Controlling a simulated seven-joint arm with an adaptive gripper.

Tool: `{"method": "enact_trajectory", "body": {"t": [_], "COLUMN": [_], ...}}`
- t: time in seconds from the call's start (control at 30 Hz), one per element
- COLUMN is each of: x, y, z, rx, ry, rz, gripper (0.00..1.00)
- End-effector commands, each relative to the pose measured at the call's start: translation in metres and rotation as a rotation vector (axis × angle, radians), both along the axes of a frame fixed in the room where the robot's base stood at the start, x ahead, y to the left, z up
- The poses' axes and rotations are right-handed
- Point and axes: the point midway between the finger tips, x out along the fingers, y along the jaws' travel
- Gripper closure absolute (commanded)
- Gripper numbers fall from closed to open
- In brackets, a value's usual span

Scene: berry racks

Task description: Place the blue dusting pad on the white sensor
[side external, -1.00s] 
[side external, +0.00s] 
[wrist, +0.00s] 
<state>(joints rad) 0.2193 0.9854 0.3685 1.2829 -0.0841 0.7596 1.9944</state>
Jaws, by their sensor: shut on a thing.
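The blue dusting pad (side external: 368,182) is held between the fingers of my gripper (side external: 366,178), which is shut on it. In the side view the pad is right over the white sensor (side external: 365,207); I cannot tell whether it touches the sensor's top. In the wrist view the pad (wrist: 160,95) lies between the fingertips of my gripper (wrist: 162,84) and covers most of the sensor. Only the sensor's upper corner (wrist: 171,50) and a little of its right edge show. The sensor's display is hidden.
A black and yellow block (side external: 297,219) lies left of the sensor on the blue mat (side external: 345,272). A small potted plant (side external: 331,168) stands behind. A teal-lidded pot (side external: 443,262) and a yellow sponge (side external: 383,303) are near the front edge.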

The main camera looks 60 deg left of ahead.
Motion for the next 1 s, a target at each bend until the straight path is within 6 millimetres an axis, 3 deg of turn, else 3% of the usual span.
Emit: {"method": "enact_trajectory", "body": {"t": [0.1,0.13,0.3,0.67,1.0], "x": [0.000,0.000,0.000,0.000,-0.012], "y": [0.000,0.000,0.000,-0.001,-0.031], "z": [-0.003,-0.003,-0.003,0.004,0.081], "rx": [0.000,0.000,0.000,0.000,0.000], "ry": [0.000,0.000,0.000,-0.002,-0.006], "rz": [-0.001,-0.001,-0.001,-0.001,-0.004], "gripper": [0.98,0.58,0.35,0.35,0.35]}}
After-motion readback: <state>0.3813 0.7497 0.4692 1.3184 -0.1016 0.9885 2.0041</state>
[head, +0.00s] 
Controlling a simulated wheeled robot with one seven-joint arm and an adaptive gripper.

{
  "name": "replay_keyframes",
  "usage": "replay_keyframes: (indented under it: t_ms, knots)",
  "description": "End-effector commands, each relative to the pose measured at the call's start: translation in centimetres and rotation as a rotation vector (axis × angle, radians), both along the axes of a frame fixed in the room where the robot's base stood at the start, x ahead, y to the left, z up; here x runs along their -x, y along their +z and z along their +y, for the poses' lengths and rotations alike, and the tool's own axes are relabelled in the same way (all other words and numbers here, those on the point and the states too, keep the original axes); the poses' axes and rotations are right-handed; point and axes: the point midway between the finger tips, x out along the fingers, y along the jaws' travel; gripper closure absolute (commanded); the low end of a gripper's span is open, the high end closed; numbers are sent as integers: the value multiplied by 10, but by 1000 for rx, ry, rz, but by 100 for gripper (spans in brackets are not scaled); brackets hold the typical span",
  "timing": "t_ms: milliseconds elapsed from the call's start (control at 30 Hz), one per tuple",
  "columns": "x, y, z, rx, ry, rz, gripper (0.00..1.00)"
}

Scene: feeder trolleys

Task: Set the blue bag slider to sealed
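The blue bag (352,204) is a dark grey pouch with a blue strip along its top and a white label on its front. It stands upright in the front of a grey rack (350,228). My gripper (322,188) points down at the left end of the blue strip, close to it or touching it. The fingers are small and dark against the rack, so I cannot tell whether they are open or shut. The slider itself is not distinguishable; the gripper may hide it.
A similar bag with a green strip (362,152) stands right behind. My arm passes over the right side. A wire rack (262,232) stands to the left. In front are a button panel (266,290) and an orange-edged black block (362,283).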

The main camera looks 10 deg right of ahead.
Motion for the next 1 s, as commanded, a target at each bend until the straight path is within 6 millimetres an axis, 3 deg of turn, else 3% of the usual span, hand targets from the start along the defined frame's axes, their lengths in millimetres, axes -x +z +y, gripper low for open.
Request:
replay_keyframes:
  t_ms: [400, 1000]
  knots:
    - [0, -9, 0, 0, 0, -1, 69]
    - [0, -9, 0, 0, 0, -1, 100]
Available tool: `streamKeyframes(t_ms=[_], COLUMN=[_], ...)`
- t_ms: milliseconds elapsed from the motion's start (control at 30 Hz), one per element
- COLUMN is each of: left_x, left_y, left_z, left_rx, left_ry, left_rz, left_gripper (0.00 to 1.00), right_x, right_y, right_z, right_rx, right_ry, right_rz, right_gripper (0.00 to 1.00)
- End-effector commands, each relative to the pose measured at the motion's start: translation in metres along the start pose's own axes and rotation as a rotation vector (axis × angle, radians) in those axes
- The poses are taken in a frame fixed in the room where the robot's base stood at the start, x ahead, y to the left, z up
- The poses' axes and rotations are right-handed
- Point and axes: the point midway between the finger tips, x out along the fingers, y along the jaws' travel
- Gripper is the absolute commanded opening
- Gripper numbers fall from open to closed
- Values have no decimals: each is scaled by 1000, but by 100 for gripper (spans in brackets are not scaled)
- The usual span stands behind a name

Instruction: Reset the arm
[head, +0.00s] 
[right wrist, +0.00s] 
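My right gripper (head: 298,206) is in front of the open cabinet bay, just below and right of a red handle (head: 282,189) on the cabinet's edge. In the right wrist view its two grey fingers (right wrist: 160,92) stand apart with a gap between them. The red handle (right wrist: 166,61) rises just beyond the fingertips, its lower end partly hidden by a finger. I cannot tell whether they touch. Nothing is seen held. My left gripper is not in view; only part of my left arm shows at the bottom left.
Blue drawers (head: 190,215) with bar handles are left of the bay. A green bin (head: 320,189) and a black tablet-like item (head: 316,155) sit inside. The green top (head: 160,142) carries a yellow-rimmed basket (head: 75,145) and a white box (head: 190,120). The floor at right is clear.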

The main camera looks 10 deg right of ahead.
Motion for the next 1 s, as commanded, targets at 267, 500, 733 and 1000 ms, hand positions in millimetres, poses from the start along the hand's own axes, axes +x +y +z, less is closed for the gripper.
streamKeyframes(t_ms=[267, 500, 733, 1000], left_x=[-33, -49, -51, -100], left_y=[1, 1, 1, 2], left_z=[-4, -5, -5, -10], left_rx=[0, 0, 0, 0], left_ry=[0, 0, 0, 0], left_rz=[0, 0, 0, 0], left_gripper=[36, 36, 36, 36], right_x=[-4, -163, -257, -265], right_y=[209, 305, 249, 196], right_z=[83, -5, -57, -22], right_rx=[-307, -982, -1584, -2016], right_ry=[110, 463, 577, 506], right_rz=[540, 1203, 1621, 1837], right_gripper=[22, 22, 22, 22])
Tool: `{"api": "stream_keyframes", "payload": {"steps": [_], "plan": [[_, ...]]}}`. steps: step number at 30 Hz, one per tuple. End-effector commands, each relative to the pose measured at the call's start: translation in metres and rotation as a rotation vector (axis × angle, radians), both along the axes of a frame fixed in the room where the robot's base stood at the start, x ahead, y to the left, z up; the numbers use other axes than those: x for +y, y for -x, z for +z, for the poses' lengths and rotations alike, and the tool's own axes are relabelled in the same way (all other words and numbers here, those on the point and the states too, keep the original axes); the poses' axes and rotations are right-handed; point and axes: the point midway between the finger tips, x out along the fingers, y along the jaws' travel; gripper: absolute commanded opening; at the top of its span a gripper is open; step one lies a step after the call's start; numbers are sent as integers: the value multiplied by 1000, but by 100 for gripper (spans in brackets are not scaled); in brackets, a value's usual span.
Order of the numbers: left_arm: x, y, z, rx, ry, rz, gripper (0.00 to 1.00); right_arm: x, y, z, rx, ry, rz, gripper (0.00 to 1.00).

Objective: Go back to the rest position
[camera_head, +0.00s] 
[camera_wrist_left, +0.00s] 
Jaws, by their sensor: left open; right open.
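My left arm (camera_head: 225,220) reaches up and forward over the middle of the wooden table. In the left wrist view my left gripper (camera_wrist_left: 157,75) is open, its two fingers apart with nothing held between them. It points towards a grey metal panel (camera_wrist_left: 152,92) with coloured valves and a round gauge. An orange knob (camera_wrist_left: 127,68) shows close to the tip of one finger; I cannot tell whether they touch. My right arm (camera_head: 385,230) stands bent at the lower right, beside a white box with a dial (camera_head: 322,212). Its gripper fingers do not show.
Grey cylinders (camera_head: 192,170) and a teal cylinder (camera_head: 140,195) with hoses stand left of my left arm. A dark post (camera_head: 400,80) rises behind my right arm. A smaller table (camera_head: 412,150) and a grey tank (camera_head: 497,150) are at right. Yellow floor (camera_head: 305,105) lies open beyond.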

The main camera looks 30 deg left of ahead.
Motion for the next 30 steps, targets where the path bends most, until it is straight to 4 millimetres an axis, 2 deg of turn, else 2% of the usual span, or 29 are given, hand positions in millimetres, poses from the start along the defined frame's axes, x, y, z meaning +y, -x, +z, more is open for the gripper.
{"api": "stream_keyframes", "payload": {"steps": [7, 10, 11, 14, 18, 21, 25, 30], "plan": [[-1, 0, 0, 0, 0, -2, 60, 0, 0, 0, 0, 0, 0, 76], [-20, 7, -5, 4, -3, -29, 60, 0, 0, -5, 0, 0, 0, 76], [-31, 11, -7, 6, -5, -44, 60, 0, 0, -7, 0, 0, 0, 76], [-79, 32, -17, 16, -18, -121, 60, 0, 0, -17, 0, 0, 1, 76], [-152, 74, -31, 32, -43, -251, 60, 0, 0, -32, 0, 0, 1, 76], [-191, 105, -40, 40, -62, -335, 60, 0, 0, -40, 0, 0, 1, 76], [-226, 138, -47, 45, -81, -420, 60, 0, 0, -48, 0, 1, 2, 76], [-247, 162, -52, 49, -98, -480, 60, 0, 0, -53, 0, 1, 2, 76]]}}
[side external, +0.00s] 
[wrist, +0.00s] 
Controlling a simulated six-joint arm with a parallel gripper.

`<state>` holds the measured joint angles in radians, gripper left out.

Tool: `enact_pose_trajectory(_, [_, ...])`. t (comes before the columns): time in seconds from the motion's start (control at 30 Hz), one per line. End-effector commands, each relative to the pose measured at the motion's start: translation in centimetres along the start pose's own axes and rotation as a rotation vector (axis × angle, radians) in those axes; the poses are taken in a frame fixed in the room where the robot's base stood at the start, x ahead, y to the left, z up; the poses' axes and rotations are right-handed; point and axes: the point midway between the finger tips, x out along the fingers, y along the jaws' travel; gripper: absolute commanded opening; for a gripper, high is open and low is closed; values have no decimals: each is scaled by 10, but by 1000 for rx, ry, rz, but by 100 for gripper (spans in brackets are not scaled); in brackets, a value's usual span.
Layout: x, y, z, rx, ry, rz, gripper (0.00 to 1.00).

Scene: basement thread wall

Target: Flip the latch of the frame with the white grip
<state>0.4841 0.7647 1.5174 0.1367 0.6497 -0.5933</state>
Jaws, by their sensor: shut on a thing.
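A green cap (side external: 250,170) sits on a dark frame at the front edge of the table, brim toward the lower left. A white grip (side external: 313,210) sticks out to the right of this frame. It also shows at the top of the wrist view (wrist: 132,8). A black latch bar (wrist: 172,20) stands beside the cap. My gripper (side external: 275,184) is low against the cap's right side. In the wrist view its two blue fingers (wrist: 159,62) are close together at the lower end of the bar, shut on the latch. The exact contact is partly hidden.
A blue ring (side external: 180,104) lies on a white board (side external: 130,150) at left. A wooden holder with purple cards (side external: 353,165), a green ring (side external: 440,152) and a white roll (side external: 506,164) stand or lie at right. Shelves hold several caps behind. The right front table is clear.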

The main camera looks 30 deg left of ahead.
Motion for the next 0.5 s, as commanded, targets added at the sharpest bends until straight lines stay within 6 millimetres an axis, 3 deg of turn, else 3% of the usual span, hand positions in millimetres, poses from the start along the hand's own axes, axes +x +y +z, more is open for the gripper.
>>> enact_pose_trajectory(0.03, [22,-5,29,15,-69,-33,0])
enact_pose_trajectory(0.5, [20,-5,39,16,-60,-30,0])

- **Challenge**:
Look through the entries above and quote exactly the lines from the line with "- In brackets, a value's usual span" to the line with "<state>(joints rad) 0.2193", counting both of those lines.

- **Answer for the task**:
- In brackets, a value's usual span

Scene: berry racks

Task description: Place the blue dusting pad on the white sensor
[side external, -1.00s] 
[side external, +0.00s] 
[wrist, +0.00s] 
<state>(joints rad) 0.2193 0.9854 0.3685 1.2829 -0.0841 0.7596 1.9944</state>

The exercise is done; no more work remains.